In ihrem damaligen Entdeckungsreport schlugen die beiden Hauptautoren Joseph Michalski vom Planetary Science Institute in Tucson/Arizona und Paul Niles vom Johnson Space Center der NASA in Houston/Texas vor, dass die von ihnen im Bereich des Leighton-Kraters nachgewiesenen Karbonate eventuell lediglich ein kleiner Teil einer viel größeren Karbonatschicht darstellen, welche im Laufe der Zeit unter vulkanischen Ablagerungen und Auswurfmaterial von Asteroideneinschlägen begraben wurde.
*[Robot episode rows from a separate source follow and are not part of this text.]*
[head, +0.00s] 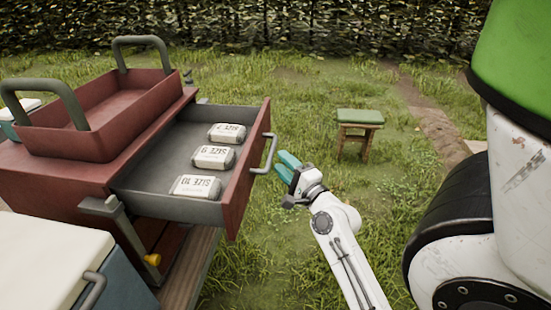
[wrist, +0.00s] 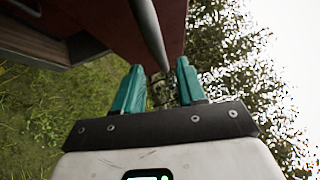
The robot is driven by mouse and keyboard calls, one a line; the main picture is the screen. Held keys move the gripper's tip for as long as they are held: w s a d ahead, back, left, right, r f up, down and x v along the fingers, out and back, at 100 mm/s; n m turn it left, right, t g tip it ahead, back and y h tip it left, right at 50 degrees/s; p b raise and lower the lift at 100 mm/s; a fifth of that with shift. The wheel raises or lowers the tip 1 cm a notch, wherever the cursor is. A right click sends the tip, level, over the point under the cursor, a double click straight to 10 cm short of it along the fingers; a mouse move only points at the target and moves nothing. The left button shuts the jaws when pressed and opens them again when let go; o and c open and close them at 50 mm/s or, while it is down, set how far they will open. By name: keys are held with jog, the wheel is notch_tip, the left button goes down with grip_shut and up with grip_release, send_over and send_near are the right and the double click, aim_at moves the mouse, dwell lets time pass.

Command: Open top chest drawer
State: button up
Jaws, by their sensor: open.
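The red chest (head: 60,185) stands at the left in the head view. Its top drawer (head: 235,190) is pulled out to the right, with several white labelled packs (head: 213,157) lying inside. A grey bar handle (head: 266,155) is on the drawer's red front. My gripper (head: 287,165), with teal fingers, is just right of the handle. In the wrist view the gripper (wrist: 160,88) is open, and the grey handle bar (wrist: 148,35) runs down toward the gap between the fingers. I cannot tell whether the fingers touch it.
A red open tray (head: 95,120) with grey handles sits on top of the chest. A white-lidded cooler (head: 50,255) stands in front at lower left. A green-topped stool (head: 359,120) is on the grass beyond.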

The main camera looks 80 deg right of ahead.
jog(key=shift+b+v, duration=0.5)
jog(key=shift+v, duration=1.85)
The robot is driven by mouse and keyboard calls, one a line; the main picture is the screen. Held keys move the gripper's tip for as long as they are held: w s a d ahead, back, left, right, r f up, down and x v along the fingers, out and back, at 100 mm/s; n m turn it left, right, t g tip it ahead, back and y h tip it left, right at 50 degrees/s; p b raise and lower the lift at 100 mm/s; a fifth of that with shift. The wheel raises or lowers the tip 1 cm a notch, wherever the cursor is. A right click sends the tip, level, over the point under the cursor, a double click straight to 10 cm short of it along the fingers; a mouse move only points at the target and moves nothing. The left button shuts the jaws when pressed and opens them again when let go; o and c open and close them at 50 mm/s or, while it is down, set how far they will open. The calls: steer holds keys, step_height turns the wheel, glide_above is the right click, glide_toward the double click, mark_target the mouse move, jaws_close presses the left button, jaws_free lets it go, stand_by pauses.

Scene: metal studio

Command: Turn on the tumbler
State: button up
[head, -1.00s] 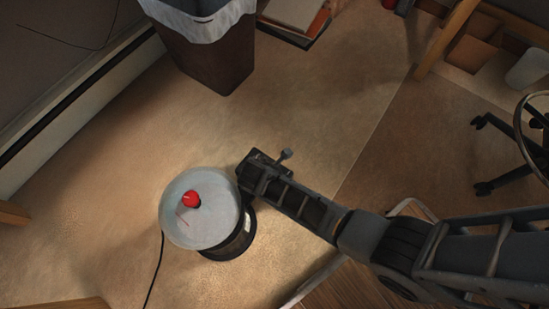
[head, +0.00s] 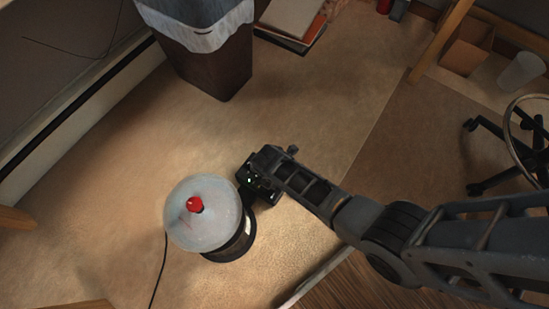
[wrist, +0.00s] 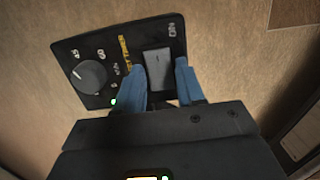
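The tumbler (head: 205,232) stands on the floor in the head view, with a pale round top, a red knob (head: 195,204) and a dark base. Its black control panel (wrist: 101,43) fills the upper left of the wrist view, with a round dial (wrist: 88,77) and a grey rocker switch (wrist: 158,71). My gripper (wrist: 163,86) is open, its two blue fingers apart at either side of the switch's lower part. I cannot tell whether they touch it. A small green light (wrist: 113,102) shows at the panel's lower edge. The gripper's body hides what lies below.
A brown bin (head: 215,68) with a pale liner stands behind the tumbler. A black cord (head: 160,270) runs from the tumbler's left side. A wheeled chair (head: 520,150) is at the right. The floor between the bin and the tumbler is clear.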

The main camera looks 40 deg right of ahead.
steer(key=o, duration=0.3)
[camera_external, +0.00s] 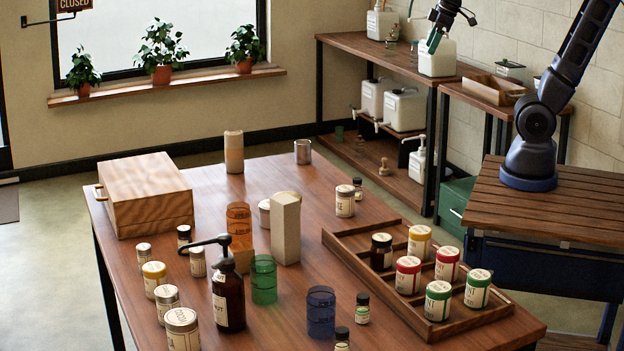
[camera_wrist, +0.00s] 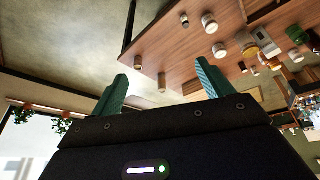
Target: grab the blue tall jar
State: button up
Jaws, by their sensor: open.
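The blue tall jar (camera_external: 321,312) is see-through dark blue and stands upright on the wooden table (camera_external: 345,231), near its front edge in the external view. My gripper shows at the top of the external view (camera_external: 437,38), raised well away from the jar and in front of the back shelf in the picture. In the wrist view its two teal fingers (camera_wrist: 160,84) are spread apart with nothing between them. I cannot make out the blue jar in the wrist view.
Near the jar stand a green see-through jar (camera_external: 264,280), a brown pump bottle (camera_external: 228,297) and a small green-labelled bottle (camera_external: 362,309). An orange see-through jar (camera_external: 239,219) and a pale box (camera_external: 285,228) stand behind. A wooden tray (camera_external: 345,252) of labelled jars lies right.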

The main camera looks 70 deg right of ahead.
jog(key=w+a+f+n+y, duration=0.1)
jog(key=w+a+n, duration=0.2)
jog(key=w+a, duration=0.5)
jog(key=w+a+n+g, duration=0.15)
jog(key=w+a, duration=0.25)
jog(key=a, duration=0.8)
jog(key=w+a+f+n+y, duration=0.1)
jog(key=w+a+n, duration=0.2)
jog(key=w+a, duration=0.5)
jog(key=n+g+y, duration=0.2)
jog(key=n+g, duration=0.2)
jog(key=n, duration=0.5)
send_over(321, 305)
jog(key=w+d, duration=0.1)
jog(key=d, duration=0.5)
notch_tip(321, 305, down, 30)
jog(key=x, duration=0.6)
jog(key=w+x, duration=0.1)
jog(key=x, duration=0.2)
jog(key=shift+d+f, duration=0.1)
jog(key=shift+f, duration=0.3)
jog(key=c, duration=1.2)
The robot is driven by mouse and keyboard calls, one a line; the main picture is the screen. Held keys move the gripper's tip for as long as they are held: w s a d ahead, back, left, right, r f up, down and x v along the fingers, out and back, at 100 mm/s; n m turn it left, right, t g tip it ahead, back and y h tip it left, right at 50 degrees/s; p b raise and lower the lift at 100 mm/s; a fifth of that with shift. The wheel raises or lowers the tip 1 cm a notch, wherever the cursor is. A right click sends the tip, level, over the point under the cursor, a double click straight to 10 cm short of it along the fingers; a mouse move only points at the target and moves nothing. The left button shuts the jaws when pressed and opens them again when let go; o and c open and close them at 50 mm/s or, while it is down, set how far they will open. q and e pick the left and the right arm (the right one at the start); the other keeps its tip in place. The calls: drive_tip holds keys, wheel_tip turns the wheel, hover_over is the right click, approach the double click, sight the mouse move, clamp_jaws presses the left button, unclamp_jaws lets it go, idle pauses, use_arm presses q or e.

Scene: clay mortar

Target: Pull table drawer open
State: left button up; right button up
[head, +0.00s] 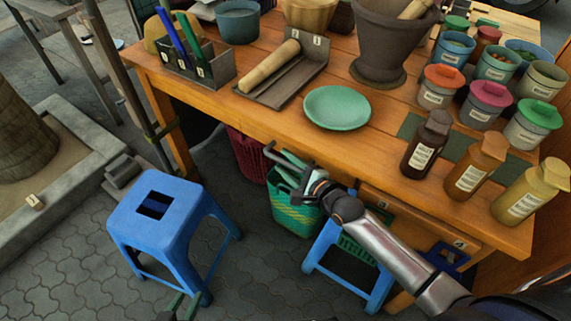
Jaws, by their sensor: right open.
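The wooden table (250,113) fills the upper middle and right. Its drawer front (425,222) is under the front edge at the right, with small pale labels on it. It looks flush with the table, and my right arm hides part of it. My right gripper (287,172) is open and empty, in front of the table edge and left of the drawer, above a green basket. It appears apart from the drawer. Only dark tips of my left gripper (180,306) show at the bottom edge, beside the blue stool; their opening is unclear.
A blue stool (180,198) stands at the left, and another (326,247) is below my right arm. A green basket (292,212) is under the table. On top are a green plate (337,107), a mortar (392,45), bottles (427,145) and several lidded jars.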

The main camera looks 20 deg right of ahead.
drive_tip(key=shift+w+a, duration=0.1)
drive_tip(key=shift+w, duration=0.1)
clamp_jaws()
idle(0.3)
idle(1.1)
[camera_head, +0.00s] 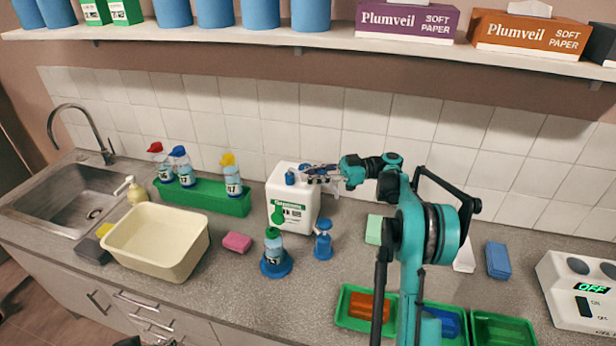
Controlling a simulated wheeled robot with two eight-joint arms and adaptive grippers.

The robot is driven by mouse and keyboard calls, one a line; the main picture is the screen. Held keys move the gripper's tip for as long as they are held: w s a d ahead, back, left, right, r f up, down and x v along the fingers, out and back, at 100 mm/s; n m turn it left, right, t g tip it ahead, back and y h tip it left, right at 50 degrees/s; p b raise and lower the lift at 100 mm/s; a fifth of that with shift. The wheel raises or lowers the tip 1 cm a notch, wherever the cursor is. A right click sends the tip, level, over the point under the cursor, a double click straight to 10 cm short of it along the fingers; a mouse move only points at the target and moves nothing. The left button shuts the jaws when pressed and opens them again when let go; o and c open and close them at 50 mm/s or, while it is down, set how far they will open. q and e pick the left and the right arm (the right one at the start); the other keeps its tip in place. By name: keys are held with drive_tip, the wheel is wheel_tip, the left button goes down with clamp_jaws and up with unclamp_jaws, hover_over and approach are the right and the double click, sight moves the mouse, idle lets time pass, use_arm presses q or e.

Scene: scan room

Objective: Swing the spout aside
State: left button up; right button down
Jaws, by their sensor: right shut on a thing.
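The tap (76,108) stands at the back of the sink, and its curved metal spout arches up and to the left over the basin. My right gripper (308,175) is far to the right of it. It is shut at the top of a white canister (293,212) with a green label, just right of its blue cap (290,178). The exact part between the fingers is hard to see. The canister is upright, at the back of the counter.
A green rack (203,197) of bottles and a cream tub (155,242) stand between sink and canister. A green-topped bottle (274,248) and a small blue dispenser (323,242) stand in front of the canister. Green trays (505,330) lie right. A shelf (250,38) hangs above.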

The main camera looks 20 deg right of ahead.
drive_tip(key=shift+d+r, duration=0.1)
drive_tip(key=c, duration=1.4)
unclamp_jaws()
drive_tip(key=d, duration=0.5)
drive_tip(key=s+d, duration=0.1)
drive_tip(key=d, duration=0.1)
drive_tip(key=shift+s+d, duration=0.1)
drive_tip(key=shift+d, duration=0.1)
„Die große Bandbreite der von uns beobachteten Mineralienzusammensetzungen, darunter Eisen- und Kalziumkarbonate, kann nicht durch die Reaktionen von kleineren Wassermengen mit magmatischem Gestein erklärt werden“, so James J. Wray. Die von seinem Team nachgewiesenen Kalziumkarbonate findet man auf der Erde typischerweise als sedimentäre Ablagerungen auf dem Grund von Seen und Meeren. Das Vorhandensein der im Bereich der beiden Krater Huygens und Leighton nachgewiesenen Karbonate lässt sich seiner Meinung nach am besten mit einer in der Vergangenheit erfolgten Interaktion des in der Marsatmosphäre enthaltenen Kohlendioxides mit Gewässern auf der Planetenoberfläche erklären.
Diese Annahme ließe sich durch den Nachweis ähnlicher Ablagerungen an anderen Stellen des Mars erhärten. Unklar ist dabei noch, ob die hierfür notwendigen Bedingungen global auftraten oder ob sie lediglich regional begrenzt waren. Für eine entsprechende Suche lassen sich die Daten des CRISM-Spektrometers verwenden, welches bisher etwa 75 Prozent der Marsoberfläche in einer niedrigen Auflösung abgebildet hat. Dabei konnten an vielen Orten Lehm- und Tonablagerungen nachgewiesen werden, welche auch an den Fundorten der zuletzt nachgewiesenen Eisen- und Kalziumkarbonate auftreten. Besonders im Bereich von mittelgroßen Kratern sollten diese Lagerstätten jetzt nach der Meinung von James J. Wray mit einer höheren Auflösung weiter untersucht werden.